::: DATA LINES

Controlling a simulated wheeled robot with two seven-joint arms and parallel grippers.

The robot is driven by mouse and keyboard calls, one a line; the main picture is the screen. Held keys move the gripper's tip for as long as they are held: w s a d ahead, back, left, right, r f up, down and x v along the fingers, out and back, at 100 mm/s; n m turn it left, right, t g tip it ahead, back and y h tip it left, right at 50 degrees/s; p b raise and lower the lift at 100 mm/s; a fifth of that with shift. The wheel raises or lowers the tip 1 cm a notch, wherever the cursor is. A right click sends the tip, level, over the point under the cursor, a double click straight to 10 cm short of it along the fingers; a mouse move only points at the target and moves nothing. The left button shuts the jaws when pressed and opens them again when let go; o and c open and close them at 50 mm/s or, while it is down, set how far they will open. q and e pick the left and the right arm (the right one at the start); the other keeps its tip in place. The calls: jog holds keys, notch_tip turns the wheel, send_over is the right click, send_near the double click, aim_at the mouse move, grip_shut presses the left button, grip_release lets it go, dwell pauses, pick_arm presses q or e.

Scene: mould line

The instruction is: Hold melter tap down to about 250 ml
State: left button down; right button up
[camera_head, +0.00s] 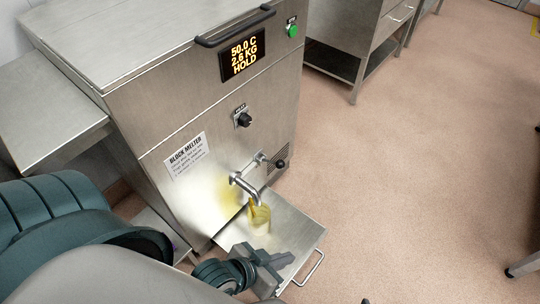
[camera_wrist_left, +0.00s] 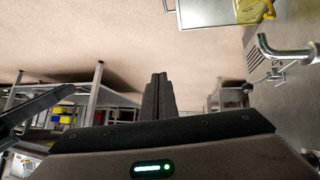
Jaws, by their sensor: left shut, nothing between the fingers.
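The block melter (camera_head: 215,135) is a steel cabinet whose display reads 50.0 C, 2.6 KG, HOLD. Its metal tap (camera_head: 243,186) sticks out low on the front and also shows at the right of the left wrist view (camera_wrist_left: 283,52). A clear jug (camera_head: 260,223) with yellow content stands under the spout; part of it shows at the top of the left wrist view (camera_wrist_left: 254,12). A yellow streak shows between spout and jug. I cannot read the jug's level. My left gripper (camera_head: 274,262) is shut and empty, in front of the jug and apart from the tap; its closed fingers show in the left wrist view (camera_wrist_left: 158,92). My right gripper is out of view.
The jug's steel shelf (camera_head: 296,232) has a handle (camera_head: 312,268) at its front edge. A black knob (camera_head: 244,119) and green button (camera_head: 293,31) are on the melter. A steel bench (camera_head: 50,115) stands at left, and a steel cabinet (camera_head: 345,30) behind.

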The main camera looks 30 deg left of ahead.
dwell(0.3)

::::::

• PROBLEM REQUIREMENTS
Reproduce the data above in full, exactly as it is, with the pictures left out.

• RESPONSE
Controlling a simulated wheeled robot with two seven-joint arms and parallel grippers.

The robot is driven by mouse and keyboard calls, one a line; the main picture is the screen. Held keys move the gripper's tip for as long as they are held: w s a d ahead, back, left, right, r f up, down and x v along the fingers, out and back, at 100 mm/s; n m turn it left, right, t g tip it ahead, back and y h tip it left, right at 50 degrees/s; p b raise and lower the lift at 100 mm/s; a fifth of that with shift. The wheel raises or lowers the tip 1 cm a notch, wherever the cursor is. A right click sends the tip, level, over the point under the cursor, a double click straight to 10 cm short of it along the fingers; a mouse move only points at the target and moves nothing. The left button shuts the jaws when pressed and opens them again when let go; o and c open and close them at 50 mm/s or, while it is down, set how far they will open. q and e pick the left and the right arm (the right one at the start); the other keeps its tip in place. The calls: jog holds keys, notch_tip turns the wheel, send_over is the right click, send_near the double click, aim_at the mouse move, grip_shut presses the left button, grip_release lets it go, dwell pauses, pick_arm presses q or e.

Scene: mould line

The instruction is: Hold melter tap down to about 250 ml
State: left button down; right button up
[camera_head, +0.00s] 
[camera_wrist_left, +0.00s] 
Jaws, by their sensor: left shut, nothing between the fingers.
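The block melter (camera_head: 215,135) is a steel cabinet whose display reads 50.0 C, 2.6 KG, HOLD. Its metal tap (camera_head: 243,186) sticks out low on the front and also shows at the right of the left wrist view (camera_wrist_left: 283,52). A clear jug (camera_head: 260,223) with yellow content stands under the spout; part of it shows at the top of the left wrist view (camera_wrist_left: 254,12). A yellow streak shows between spout and jug. I cannot read the jug's level. My left gripper (camera_head: 274,262) is shut and empty, in front of the jug and apart from the tap; its closed fingers show in the left wrist view (camera_wrist_left: 158,92). My right gripper is out of view.
The jug's steel shelf (camera_head: 296,232) has a handle (camera_head: 312,268) at its front edge. A black knob (camera_head: 244,119) and green button (camera_head: 293,31) are on the melter. A steel bench (camera_head: 50,115) stands at left, and a steel cabinet (camera_head: 345,30) behind.

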The main camera looks 30 deg left of ahead.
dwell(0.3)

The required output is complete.